To this day I have never shot on film before. No surprise, I’m sure. I’m a kid of my generation. Throughout my scattered experiments with videography I’ve never even come in contact with any part of the original filmmaking process. However, my frustration with the intangibility of digital technology has made me often wonder about the lure of ‘film’. Despite having no experience with the medium, I have accumulated thoughts, feelings and ideas concerning this potent medium we call ‘film’. I’ve just spent the last four years in university studying the theory behind filmmaking, which has played a significant role in channeling these thoughts. But it wasn’t until I first studied Norman McLaren, that I finally entered into the mystery, riveted by this image of a man alone in the dark with one little light examining his reels. There was something inherently special about this process of making a ‘film’.

Though I had never connected with celluloid in this way before, I somehow intuitively understood that ‘film’ would suit me. I saw myself alone in the dark, overlooking a flat bed of trims, pieces, all my raw ingredients spread out in front of me. I could see my elements. I could touch the pictures I’d created, hold them in my hands in their native state. It’s a sensory thing – the chance to be physically connected every step of the way, watching my film take shape inch-by-inch, frame-by-frame. From that moment on I knew that the two, ‘film’ and ‘video’ were completely different in terms of creative process. The vision of a band of die-hard filmmakers, purists who wouldn’t switch over to digital if their life depended on it, suddenly made sense.

I know now that there is a unique bond forged by working with tangible media.

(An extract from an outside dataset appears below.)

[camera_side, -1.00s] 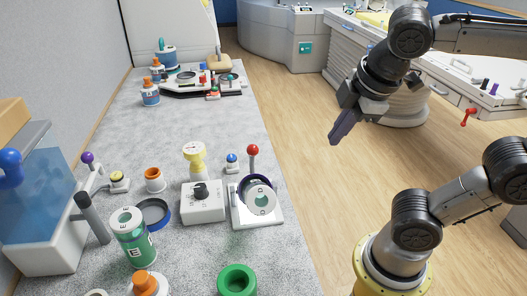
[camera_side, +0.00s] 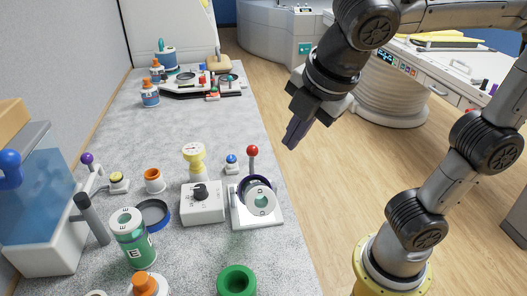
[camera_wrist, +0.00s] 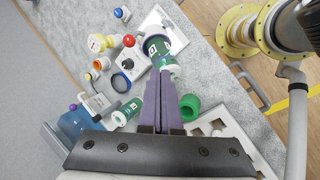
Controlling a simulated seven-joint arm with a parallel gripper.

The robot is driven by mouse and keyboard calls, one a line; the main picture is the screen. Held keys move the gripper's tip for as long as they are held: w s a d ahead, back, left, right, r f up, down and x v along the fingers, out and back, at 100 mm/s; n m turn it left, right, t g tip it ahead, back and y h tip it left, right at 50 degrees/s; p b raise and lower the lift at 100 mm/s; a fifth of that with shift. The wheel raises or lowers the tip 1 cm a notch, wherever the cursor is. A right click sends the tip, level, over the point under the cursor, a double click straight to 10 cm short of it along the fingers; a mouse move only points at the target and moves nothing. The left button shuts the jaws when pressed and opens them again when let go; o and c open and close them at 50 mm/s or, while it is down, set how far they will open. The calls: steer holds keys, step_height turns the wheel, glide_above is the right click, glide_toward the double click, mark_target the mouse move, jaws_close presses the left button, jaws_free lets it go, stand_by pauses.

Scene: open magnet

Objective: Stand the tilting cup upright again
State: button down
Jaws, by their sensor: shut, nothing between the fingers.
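The tilting cup (camera_side: 262,200) leans inside a purple ring on a white plate (camera_side: 272,218) that carries a red-knobbed lever. Its pale round end faces the side camera. In the wrist view it shows as a green cylinder with a white label (camera_wrist: 156,46), tipped in its ring. My gripper (camera_side: 293,140) is in the air above the table's right edge, apart from the cup. Its purple fingers (camera_wrist: 161,78) are shut and empty, with the cup beyond their tips in the wrist view.
Another green can (camera_side: 134,243) stands beside an empty dark ring (camera_side: 153,214). A green ring (camera_side: 237,281) is in front.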

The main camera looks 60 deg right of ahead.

Whether it is Norman McLaren or Steven Spielberg, there is something that intrinsically binds these artists to the film medium, regardless of depth of field or questions of aesthetic preference. What I have heard thus far for choosing ‘film’ is the conviction that there is something in this hands-on experience of making ‘film’. As Roger D. Wilson (independent filmmaker) says, and it seems to me now the essential truth, “it’s the process”. This felt reality of being inside – of bodying the creative act – cannot be realized any other way.

Wednesday

“I Am Human” by Irina Lyubchenko


Have you noticed that capitalism converts rebellion into a viable commercial product? Hippies, punks and Che Guevara have all been assimilated into an infrastructure of consumerism. It appears as if film’s becoming ever less profitable in this new digital economy; its role in the market place is being slowly re-conceptualized in order to accommodate new markets for celluloid. Film, being less widely used, becomes marginalized and considered more as an alternative than a standard. Film is a tool for revolt, a non-conformist weapon in a digital age. There are a variety of new products being made that attract with their exaggerated “filminess”.

The grain and distortions caused by lens, uneven speed and imperfections oppose themselves to the refined superficiality of digital images.  It feels that film has to prove its right for existence by emphasizing all that is considered filmic. It reminds me of a popular sci-fi theme of robots, cyborgs and other techno creatures trying to be human. However, in our inverted scenario it’s humans trying to be human. The “filminess” of film has become a popular product and I am rather convinced that its demand will be satisfied. I am also tempted to predict that one day soon this rediscovered novelty of film will fence its market territory and, possibly, it will be the time for digital technologies to prove their right for existence. In the end, nobody could ever predict we would have film, video and digital technologies a little more than 100 years ago. We can’t know what ways of image making are awaiting us in the future. However, my future is with film, because I am not trying to be human, I am human.